Um, please pause, person I’m currently talking to. I shifted in my chair. “A what? What’s a red light friend?” Taylor proceeded to explain the clever system her parents devised when she was growing up. She said it helped her and her brother decide which kids they should be spending more or less time with. I was enthralled and inspired as she described red light, yellow light, and green light friends.
What do you do when your child has a bad friend or one you’re not crazy about? The friends your kids choose can have a huge impact on their futures, so I’m stealing Taylor’s parents’ idea, and you can, too. Here’s how the system works.
Here’s the gist.
The red, yellow, and green light system is a method for helping your child discern who they should hang out with. Because not every friend or friendship is the same, the color helps set a degree of closeness. Kids who are trustworthy, longtime friends are green; friends you’re getting to know or aren’t quite sure of are yellow; new acquaintances or old friends who have been unsafe or broken your child’s trust are red.
The key to the success of the system is allowing your kids to choose. Putting them in control not only tells them you trust their judgment, but it encourages them to consider what makes someone a good influence versus a bad one, and who feels safe. By giving them the control, you are forming a team mindset instead of enforcing a rule they might be tempted to rebel against.
What do you do when your child has a bad friend but doesn’t see things like you do? If you think a kid should be a red light friend and your child green lights him or her, compromise on yellow until one of you is proven right.
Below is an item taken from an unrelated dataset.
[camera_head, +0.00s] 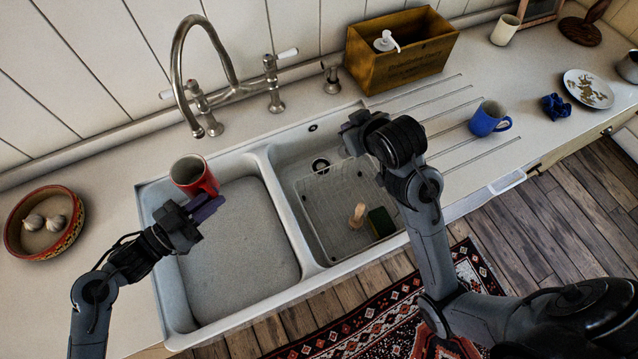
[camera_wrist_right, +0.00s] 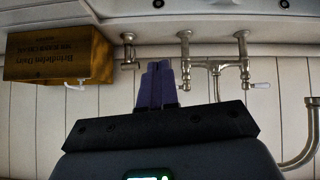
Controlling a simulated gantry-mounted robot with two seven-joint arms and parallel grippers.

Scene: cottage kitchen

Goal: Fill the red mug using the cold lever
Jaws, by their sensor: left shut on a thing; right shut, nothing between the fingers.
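The red mug (camera_head: 205,184) is upright at the back left of the left basin (camera_head: 240,245). My left gripper (camera_head: 203,207) is shut on it from the front; its fingers partly cover the mug. The steel tap (camera_head: 176,62) arches over the sink, its spout end close behind the mug; no water shows. It has white-tipped levers at the left (camera_head: 167,94) and right (camera_head: 287,53); I cannot read which is cold. My right gripper (camera_head: 352,132) is shut and empty, right of the tap.
A wooden crate (camera_head: 405,62) with a white pump bottle (camera_head: 385,43) stands behind my right gripper. A rack (camera_head: 335,205) with a sponge (camera_head: 381,222) and brush lies in the right basin. A blue mug (camera_head: 487,120) is at the right, a garlic bowl (camera_head: 67,235) at the left.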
What do the colors determine?
You can set your own rules for each color. Taylor’s family rules centered around sleepovers and were set up like this:
Green light friends:
She could spend the night at their houses and do most anything with them, like go out on Friday night after a football game.
Yellow light friends:
She could spend the night at their houses only if green light friends were there, or she could hang out with them during the day.
Red light friends:
Sleepovers at red light friends’ houses were off limits, but red light friends could stay at her house. Daytime hangouts were fine, but only if enough green light friends were going.
Colors can change.
Over time, your kids can move their friends from one color to another, maybe with a little nudge from you. A new student might go from red to green in a span of a semester once your son or daughter gets to know him or her and you get to meet the parents. Or if there’s a falling out because of gossip, a friend might go from green to yellow. This is a good reminder to your kids that they’re also making choices that make them good friends, bad friends, safe friends, or trustworthy friends.
Don’t overthink it.
You know we love printables here at iMOM (like this conversation starter about friendship), but we’re not suggesting you post a chart with red, yellow, and green columns, and “Uh oh! Jack said a four-letter word today. He’s moving from green to yellow!” This isn’t about passing judgment and upgrading or downgrading kids.
Instead, use this color system as a conversation tool to help your children more carefully consider how their friends’ actions and attitudes affect them. Ask them if their own behaviors would put them in one column over the other and help them strive to be the kind of friend who’s always green.
For Taylor, the system was used for sleepovers. What would the colors determine in your family?